Filmin duygusal yatırımı, bu orta yaşlı annenin ailesine olan düşkünlüğü üzerine kurulu. Özellikle kendi babasına çektiği ya da çekemediği restler onun içsel çatışmasını oluştururken, ergen kızının ‘tuhaf’ hallerine karşı sergilediği tavırlar da iki karakter arasındaki nihai çatışmayı yaratıyor. Çin’den gelen babasına kızının lezbiyen olduğunu dahi söyleyemeyen bu anne, dahil edildiği çoklu evrenlerden öğrendiklerinden sonra bu durumu aşmak ve değişmek zorunda. Tabii hikayenin absürt yanlarından biri gibi görünse de, bu çoklu evrenlerde ortaya çıkan kadim kötülük sorunu da buna bağlı… Mükemmeliyetçi karakteri sebebiyle, her şeyin başladığı alfa evreninde, kimsenin cesaret edemeyeceği bir deneyi kızında gerçekleştirmiş Evelyn. Sonucu pek hayırlı olmamış. Kızı, bütün bu evrenlerin yükünü kaldıramayınca zihni paramparça olmuş ve evrenler arasında öylece salınıp durmuş. Bütün bu salınımlar esnasında görebileceği her şeyi görüp, sonunda kendini nihilist bir noktada bulmuş. Hissiz, çaresiz ve hiçliğin ortasında çok büyük bir güce sahip olan genç kızımız, bütün bunları sonlandırmak ve gerçek bir hiçliğe kavuşmak için can atıyor kısacası. Fakat Evelyn’in anlatıdaki işlevi, bu mesajı tersine çevirmek.

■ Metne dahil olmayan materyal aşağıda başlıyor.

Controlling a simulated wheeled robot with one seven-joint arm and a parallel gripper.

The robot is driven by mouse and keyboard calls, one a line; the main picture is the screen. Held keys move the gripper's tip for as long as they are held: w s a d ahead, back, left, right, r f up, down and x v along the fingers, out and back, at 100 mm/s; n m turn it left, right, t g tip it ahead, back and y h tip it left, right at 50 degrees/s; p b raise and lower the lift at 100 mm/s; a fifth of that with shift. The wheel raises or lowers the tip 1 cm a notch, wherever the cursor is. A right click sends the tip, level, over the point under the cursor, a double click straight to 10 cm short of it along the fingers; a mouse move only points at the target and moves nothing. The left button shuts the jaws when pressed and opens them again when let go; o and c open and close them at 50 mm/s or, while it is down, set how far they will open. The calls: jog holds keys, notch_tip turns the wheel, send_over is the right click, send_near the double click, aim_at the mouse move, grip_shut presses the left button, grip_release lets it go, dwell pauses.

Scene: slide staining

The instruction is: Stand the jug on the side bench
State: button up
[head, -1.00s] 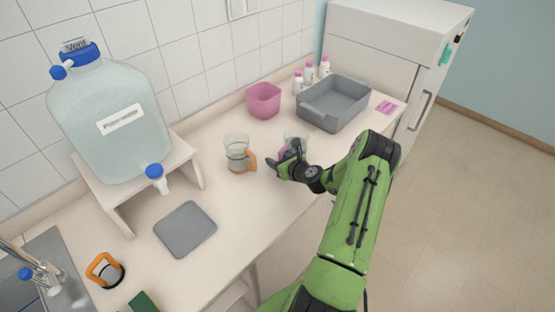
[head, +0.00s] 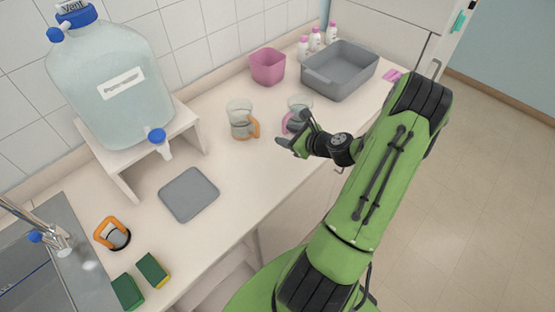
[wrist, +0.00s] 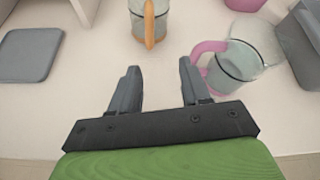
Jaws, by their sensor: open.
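A clear glass jug with an orange handle (head: 240,117) stands upright on the bench (head: 222,222); it also shows at the top of the wrist view (wrist: 138,22). A second glass jug with a pink handle (head: 301,103) stands to its right, partly hidden by my gripper in the head view; it shows at the right in the wrist view (wrist: 243,62). My gripper (head: 288,146) is open and empty near the bench's front edge. In the wrist view its fingers (wrist: 159,70) point toward the orange-handled jug, apart from it, with the pink handle just right of the right finger.
A grey mat (head: 189,194) lies left of the jugs. A large water carboy (head: 108,85) stands on a riser behind it. A pink tub (head: 268,67), grey basin (head: 340,72) and white bottles stand at the back right. Another orange-handled item (head: 112,234) and sponges (head: 152,270) are by the sink.

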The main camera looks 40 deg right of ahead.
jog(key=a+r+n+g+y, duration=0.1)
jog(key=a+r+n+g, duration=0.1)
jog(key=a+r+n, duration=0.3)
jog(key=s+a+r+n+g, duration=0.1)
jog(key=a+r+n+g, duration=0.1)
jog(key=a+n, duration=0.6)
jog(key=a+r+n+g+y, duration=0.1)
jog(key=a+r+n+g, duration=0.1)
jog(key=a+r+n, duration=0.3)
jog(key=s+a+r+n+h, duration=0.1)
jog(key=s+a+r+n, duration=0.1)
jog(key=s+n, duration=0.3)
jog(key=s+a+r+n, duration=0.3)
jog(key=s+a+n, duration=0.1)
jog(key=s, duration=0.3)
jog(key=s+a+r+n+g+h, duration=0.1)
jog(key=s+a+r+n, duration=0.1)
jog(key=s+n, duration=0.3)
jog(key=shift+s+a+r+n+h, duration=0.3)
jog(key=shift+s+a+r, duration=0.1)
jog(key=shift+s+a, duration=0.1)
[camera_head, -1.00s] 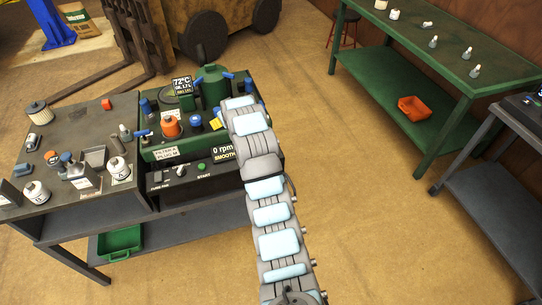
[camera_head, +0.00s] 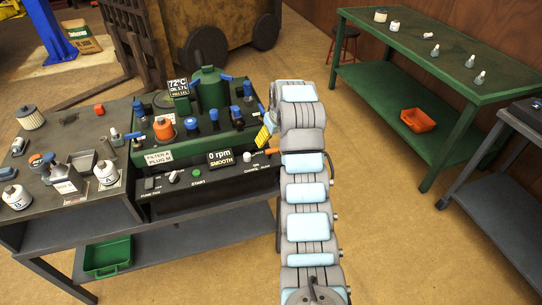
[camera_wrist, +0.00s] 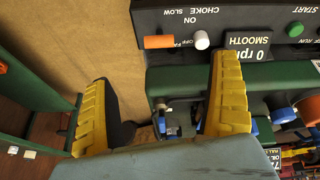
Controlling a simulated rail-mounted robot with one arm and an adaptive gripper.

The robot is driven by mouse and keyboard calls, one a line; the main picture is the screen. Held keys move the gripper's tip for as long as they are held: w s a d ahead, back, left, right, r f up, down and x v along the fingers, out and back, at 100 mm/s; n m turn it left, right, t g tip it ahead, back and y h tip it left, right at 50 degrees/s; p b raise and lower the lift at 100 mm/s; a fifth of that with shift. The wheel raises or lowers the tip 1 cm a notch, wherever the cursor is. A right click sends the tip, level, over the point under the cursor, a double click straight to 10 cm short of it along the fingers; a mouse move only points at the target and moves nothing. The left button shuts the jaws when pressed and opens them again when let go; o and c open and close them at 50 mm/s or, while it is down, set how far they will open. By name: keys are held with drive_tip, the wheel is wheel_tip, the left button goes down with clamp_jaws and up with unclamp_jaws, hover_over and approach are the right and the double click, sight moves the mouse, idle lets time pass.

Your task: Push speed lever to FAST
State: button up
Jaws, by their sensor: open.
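The speed lever appears to be the orange handle (camera_wrist: 158,41) on the black control panel (camera_wrist: 240,20), near the "SLOW" lettering and a partly hidden "FA" label in the wrist view. The handle also shows at the panel's right end in the head view (camera_head: 272,151). Its exact setting cannot be told. A pale round knob (camera_wrist: 201,40) sits beside it, near "CHOKE ON". My gripper (camera_wrist: 163,68) is open and empty, its yellow fingers wide apart. The handle shows beyond and between the fingertips, with no visible contact. In the head view my gripper (camera_head: 264,136) is beside the panel's right end.
A display (camera_head: 221,158) reads "0 rpm SMOOTH". Blue-capped parts and a green cylinder (camera_head: 211,88) stand on the green engine unit behind the panel. A grey bench (camera_head: 50,215) with bottles adjoins on the left. Open floor (camera_head: 380,220) lies to the right, before a green table (camera_head: 400,75).

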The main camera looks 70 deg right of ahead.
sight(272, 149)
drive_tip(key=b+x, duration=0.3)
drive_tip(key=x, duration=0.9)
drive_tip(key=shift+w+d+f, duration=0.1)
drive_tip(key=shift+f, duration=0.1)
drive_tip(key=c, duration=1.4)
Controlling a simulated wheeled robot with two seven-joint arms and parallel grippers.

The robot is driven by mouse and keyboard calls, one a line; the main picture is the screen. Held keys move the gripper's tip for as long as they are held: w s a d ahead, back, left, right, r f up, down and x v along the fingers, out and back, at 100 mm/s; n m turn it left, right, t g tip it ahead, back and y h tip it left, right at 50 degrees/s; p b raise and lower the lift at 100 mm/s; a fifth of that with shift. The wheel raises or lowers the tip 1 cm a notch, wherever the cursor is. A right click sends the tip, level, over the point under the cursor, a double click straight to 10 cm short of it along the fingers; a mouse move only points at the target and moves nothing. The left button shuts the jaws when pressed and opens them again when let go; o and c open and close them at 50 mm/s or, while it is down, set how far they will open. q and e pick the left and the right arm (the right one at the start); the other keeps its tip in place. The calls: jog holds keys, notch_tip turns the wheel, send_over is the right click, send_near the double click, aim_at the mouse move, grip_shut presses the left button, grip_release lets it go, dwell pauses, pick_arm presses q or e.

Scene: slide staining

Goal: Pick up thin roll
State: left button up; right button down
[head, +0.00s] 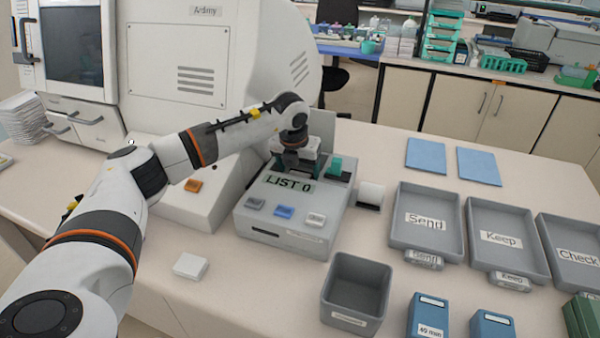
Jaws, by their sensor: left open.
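A grey label printer (290,222) with the sign "LIST 0" and several buttons stands in the middle of the bench. My left gripper (296,168) is open and points down over the printer's top rear part. Its fingertips are partly hidden, and I cannot tell whether anything lies between them. A teal part (336,167) stands up beside the gripper. A white roll (371,194) sits at the printer's right side, apart from my gripper. I cannot tell whether this is the thin roll. My right gripper does not show.
Grey trays marked Send (397,238), Keep (478,247) and Check (553,255) lie to the right. An open grey bin (354,262) stands in front. A small white block (190,266) lies front left. A large white machine (215,75) rises behind my left arm.

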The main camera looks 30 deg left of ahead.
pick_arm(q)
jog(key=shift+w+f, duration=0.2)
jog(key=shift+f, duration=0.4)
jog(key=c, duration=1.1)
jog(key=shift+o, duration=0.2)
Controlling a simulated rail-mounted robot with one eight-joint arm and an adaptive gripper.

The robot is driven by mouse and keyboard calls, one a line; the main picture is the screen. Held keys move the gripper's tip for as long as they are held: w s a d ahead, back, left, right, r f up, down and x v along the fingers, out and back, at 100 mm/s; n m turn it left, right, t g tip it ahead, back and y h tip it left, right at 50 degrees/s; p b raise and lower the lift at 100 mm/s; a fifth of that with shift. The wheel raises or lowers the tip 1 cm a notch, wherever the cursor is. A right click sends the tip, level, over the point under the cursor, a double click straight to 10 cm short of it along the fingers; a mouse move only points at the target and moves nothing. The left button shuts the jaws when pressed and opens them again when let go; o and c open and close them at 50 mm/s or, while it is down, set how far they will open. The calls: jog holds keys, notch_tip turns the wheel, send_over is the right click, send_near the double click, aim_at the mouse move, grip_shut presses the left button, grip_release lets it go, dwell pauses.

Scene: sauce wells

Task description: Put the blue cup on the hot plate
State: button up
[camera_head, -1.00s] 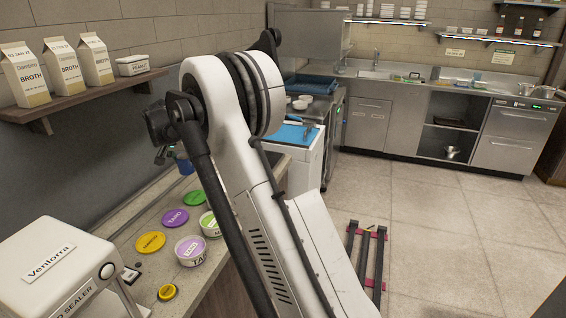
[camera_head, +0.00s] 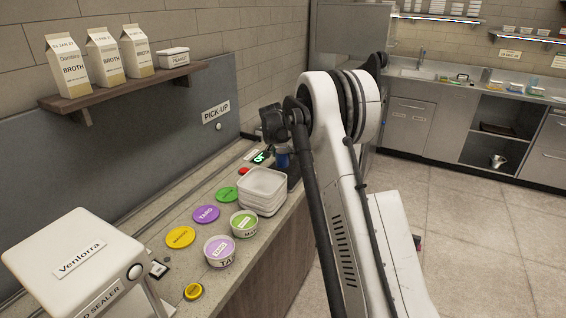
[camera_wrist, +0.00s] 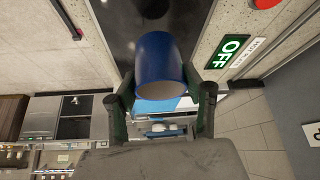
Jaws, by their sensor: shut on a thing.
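The blue cup (camera_wrist: 160,65) is between the two fingers of my gripper (camera_wrist: 158,84) in the wrist view, and the gripper is shut on it. In the head view a small part of the blue cup (camera_head: 282,160) shows below my gripper. A dark, glossy surface, which looks like the hot plate (camera_wrist: 150,13), lies beyond the cup in the wrist view. A green OFF display (camera_wrist: 230,50) is beside it. In the head view the hot plate is mostly hidden. I cannot tell whether the cup touches it.
A stack of white trays (camera_head: 263,190) stands close to the cup on the counter. Lidded tubs (camera_head: 220,250) and coloured lids (camera_head: 180,237) lie nearer. A white sealer (camera_head: 75,265) is at the front left. A red button (camera_wrist: 266,3) is near the display. Broth cartons (camera_head: 103,55) stand on a shelf.

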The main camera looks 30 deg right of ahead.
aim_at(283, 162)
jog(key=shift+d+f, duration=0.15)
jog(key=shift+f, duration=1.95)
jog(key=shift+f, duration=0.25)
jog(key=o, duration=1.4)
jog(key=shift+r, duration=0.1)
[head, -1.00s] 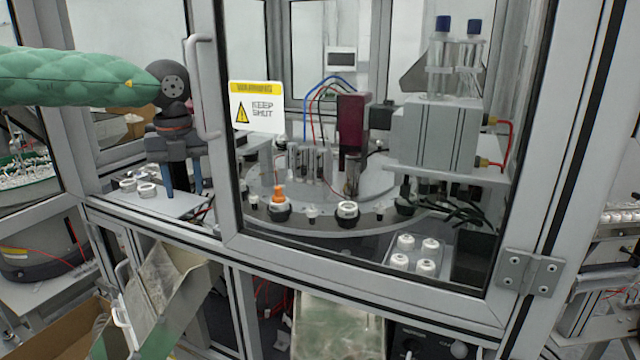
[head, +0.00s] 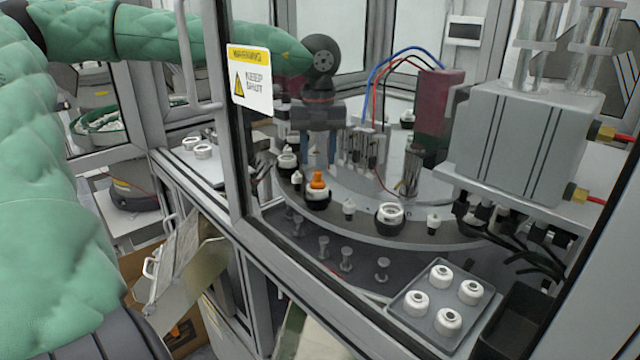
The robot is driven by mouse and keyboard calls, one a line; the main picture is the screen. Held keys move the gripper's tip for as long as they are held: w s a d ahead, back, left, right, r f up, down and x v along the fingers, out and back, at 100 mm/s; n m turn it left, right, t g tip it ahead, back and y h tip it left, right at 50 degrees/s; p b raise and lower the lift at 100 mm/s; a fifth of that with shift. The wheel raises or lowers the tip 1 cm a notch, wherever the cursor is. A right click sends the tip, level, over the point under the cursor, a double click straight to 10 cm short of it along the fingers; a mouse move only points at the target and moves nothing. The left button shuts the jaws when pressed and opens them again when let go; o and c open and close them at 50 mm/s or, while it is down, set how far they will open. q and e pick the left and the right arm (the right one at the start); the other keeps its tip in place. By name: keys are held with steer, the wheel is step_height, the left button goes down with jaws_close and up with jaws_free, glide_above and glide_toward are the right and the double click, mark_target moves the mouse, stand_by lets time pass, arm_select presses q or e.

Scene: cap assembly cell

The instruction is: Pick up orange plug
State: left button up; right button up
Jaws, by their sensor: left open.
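The orange plug (head: 317,181) stands upright in a white ring on a black holder (head: 317,195), at the near edge of the round turntable. My left gripper (head: 320,160) is inside the cell, pointing down, with its blue fingers apart and nothing visible between them. In the picture the fingers end just above the plug, seemingly behind it; the exact gap in depth is hard to tell. The plug is unobstructed. My right gripper is out of view.
The door frame and its warning sign (head: 250,80) stand in front of my left arm. Other holders line the turntable, one with a white ring (head: 390,214). A grey block (head: 520,140) is at right. A tray (head: 408,306) holds several white caps.

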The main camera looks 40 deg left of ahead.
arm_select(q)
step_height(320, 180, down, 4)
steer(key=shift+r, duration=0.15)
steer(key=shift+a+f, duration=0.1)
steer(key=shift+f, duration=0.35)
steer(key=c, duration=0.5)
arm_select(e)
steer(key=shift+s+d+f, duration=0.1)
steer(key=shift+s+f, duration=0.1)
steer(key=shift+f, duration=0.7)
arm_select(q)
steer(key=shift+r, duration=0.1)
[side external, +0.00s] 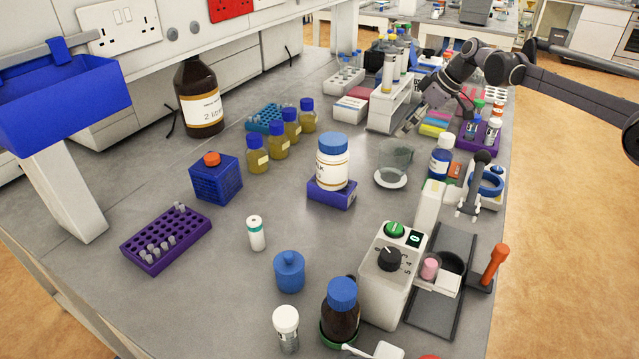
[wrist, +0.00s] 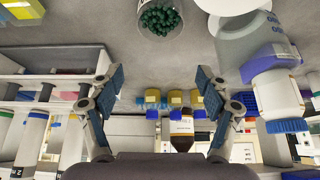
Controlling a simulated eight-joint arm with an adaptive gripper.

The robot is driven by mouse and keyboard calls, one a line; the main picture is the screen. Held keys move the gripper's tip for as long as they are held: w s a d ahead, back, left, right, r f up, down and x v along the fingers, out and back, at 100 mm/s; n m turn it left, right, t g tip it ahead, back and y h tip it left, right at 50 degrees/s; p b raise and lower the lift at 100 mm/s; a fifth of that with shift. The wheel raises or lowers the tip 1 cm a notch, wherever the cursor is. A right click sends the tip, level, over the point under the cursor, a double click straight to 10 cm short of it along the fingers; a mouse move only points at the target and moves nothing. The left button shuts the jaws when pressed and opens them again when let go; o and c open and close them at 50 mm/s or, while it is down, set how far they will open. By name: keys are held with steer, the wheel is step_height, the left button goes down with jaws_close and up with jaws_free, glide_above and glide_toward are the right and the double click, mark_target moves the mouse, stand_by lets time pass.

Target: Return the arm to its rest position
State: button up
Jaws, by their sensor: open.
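My arm reaches in from the right edge of the side external view. My gripper (side external: 414,120) hangs over the far right part of the bench, beside the white rack of tubes and above the coloured stack. In the wrist view its two fingers (wrist: 160,82) are spread wide apart, with nothing between them. No object is held.
The wrist view shows a clear container of green beads (wrist: 158,17). Bare bench (side external: 240,315) lies farther left.

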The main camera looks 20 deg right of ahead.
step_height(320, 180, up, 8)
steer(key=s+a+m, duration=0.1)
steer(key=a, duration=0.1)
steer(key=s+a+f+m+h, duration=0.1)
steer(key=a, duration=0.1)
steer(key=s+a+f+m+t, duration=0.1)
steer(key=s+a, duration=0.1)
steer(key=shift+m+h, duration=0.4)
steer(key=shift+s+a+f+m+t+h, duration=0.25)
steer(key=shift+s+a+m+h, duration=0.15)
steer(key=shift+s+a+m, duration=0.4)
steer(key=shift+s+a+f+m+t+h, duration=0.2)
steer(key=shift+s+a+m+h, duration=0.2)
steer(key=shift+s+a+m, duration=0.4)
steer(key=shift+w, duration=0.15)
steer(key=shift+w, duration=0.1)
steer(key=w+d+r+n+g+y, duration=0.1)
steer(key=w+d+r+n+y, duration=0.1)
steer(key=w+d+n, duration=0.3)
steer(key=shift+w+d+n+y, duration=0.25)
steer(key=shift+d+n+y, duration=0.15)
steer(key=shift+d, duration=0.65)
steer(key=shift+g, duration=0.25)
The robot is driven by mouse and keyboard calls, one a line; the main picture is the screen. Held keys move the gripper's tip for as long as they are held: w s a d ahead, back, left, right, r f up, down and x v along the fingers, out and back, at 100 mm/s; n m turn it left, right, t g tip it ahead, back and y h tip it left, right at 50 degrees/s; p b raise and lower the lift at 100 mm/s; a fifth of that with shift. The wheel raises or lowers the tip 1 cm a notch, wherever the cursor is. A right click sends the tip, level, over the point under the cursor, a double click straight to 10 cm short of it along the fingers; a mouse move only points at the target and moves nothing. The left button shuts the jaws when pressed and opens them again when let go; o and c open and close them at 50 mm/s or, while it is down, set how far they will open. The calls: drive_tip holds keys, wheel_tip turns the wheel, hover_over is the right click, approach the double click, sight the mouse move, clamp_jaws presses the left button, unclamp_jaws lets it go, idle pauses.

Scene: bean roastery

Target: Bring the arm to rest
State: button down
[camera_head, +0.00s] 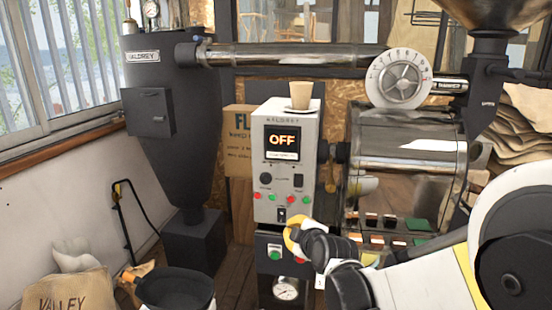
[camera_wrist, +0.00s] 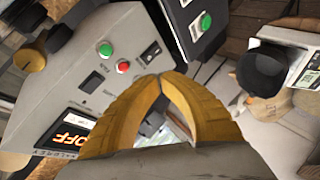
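The screen (camera_head: 283,143) on the box reads OFF. My arm reaches in from the lower right.
A beige cup (camera_head: 301,94) stands on a saucer on top of the control box. The metal roaster drum (camera_head: 405,165) is right of the box, close to my arm. A dark cyclone hopper (camera_head: 170,110) stands at left. A black bin (camera_head: 175,287) and sack (camera_head: 68,292) are at lower left.

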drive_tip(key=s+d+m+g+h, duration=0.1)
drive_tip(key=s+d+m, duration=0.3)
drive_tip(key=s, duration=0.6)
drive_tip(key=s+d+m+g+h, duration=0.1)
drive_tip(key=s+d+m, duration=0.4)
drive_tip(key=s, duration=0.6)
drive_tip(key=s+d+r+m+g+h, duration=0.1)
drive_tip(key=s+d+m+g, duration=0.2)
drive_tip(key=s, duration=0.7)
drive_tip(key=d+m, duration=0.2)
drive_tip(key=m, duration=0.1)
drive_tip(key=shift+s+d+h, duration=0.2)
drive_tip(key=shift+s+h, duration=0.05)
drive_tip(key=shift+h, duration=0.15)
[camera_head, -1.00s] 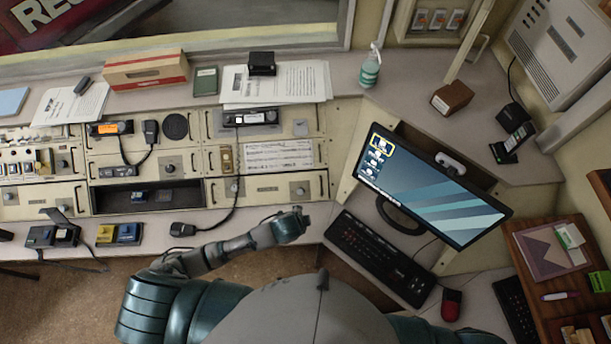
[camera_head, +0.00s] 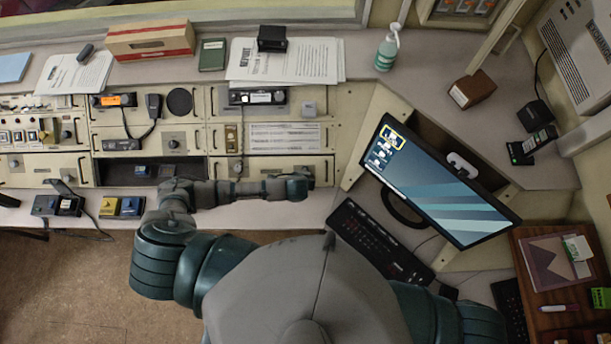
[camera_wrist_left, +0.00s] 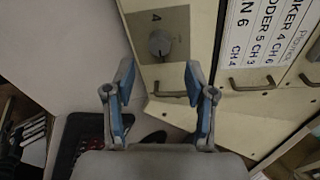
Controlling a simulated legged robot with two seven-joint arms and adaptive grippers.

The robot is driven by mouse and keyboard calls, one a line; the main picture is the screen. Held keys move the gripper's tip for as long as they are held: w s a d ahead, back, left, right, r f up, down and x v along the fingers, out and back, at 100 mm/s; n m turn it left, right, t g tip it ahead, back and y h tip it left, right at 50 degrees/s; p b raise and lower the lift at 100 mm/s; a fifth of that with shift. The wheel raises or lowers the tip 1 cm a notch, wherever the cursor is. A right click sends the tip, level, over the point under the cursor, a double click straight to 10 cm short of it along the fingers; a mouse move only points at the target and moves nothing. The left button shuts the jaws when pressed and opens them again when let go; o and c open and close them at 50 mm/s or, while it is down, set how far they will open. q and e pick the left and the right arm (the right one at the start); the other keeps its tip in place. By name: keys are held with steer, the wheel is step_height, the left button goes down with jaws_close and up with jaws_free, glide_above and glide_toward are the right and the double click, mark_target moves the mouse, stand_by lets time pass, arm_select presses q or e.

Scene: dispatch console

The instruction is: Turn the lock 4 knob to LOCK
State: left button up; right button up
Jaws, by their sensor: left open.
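The lock 4 knob (camera_wrist_left: 159,42) is a round grey knob on a metal plate marked 4, on a cream console panel in the left wrist view. My left gripper (camera_wrist_left: 158,80) is open and empty, its two blue-padded fingers spread apart on either side below the knob in the picture. It is not touching the knob. In the head view my left gripper (camera_head: 300,182) is over the right end of the lower console row and hides the knob there. My right gripper is not in view.
Other knobs, such as one on the middle panel (camera_head: 172,141), sit to the left. A monitor (camera_head: 430,190) and a black keyboard (camera_head: 375,240) stand to the right. Metal drawer handles (camera_wrist_left: 250,86) stick out near the gripper.

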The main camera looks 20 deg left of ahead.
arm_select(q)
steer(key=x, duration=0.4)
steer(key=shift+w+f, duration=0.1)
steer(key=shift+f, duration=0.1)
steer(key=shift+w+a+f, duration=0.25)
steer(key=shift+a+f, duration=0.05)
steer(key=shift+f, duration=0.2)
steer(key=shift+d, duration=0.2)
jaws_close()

Bu yüzden kendi kızının temsil ettiği o hiçlik özlemiyle savaşmak zorunda.

Sanatsal üretimin bir yönü yaratıcılık. Şimdi burda Aristo gibi ahkam kesmiş olmayayım, bu elbette benim vardığım sonuçlardan biri. Yani bana göre bir işin sanatsal değer taşıması ya da birinin sanatçı payesi edinebilmesi için yaratıcı bir üretim anlayışı olmalı. Bu film bunu hakkıyla yerine getiriyor. Kimi zaman sinema tarihine verdiği referanslarda bile yaratıcı yöntemler bulunmuş.

Marksist sanat teorisi

Ama işte bana göre sanatsal üretimin ikinci bir yönü de var ki, onu çözümleyecek ya da tüketecek kitlede bir duygu uyandırmalı. Neticede filmlerin, kitapların, müziklerin ya da dansların; bilumum sanatsal üretimin vermeye çalıştığı temel bir mesaj var. Sinema dilinde bunu sembolize etmek için mekanlara, zaman kurgusuna, karakter yapısına ve daha birçok şeye ihtiyaç duyuyoruz. Vermek istediğimiz bir cümlelik felsefi metin, bütün bu yöntemler ve oyunlarla ortalama iki saatlik bir görsel metne dönüşüyor. Everything Everywhere All At Once, vermeye çalıştığı mesajla ilişkili bir aksaklık taşımasa da, bunu yaparken biraz da olsa tadını tuzunu eklemeyi pek becerebilmiş gibi görünmüyor. Sanatsal üretimin ve tüketimin doğal bir parçası olan duygusal aktarım filmin neredeyse hiçbir yerinde önümüze çıkmıyor. Elbette burada bir yapımın seyirciye katharsis yaşatması gerektiğinden bahsetmiyorum. Neticede Marksist sanat teorisinde bu tartışmalar çoktan aşıldı. Ama yine de, katharsis’e alan açmadan, onun davetkarlığına kapılmadan da olsa, birilerinin neyi neden yaptığını ve eylemlerindeki motivasyonlarının temel duygusunu bize geçirmek, bana göre sanatçının devam eden bir görevi. İşte bu film, iddialı olduğu bazı meseleler sebebiyle bu kaygıyı ikinci plana atmış görünüyor.

Yepyeni bir anlatım tarzı

Akademi ödüllerinin mantığını eskiden beri pek anladığım söylenemez. Hele ki son yıllarda, izleyiciye yön vermesi gereken bu ödüllerin artık izleyiciler tarafından yönlendirildiğini iddia etmek bile abes değil. Birkaç yıl önce yine büyük sükse yapan bir Uzakdoğu işi, birçok izleyici ve eleştirmenin anlamsız bakışları altında ödülleri toplayıp ortadan kaybolmuştu. Parasite’den bahsediyorum. Yine o filmde de birçok farklı kaygının benzer şekilde bir kutuya atılıp, içinden ne çıkarsa mantığıyla çorba edildiği bir anlatım mevcuttu. Hatta vurguladığı bazı karşıtlıkların çok temel düzeyde, bir giriş dersi niteliğinde basite indirgenişi birçok kişiyi çileden çıkartmıştı. Ama örneğin bu yılın kazananına göre, Parasite’in çok temel bazı duyguları ve karakter motivasyonları vardı.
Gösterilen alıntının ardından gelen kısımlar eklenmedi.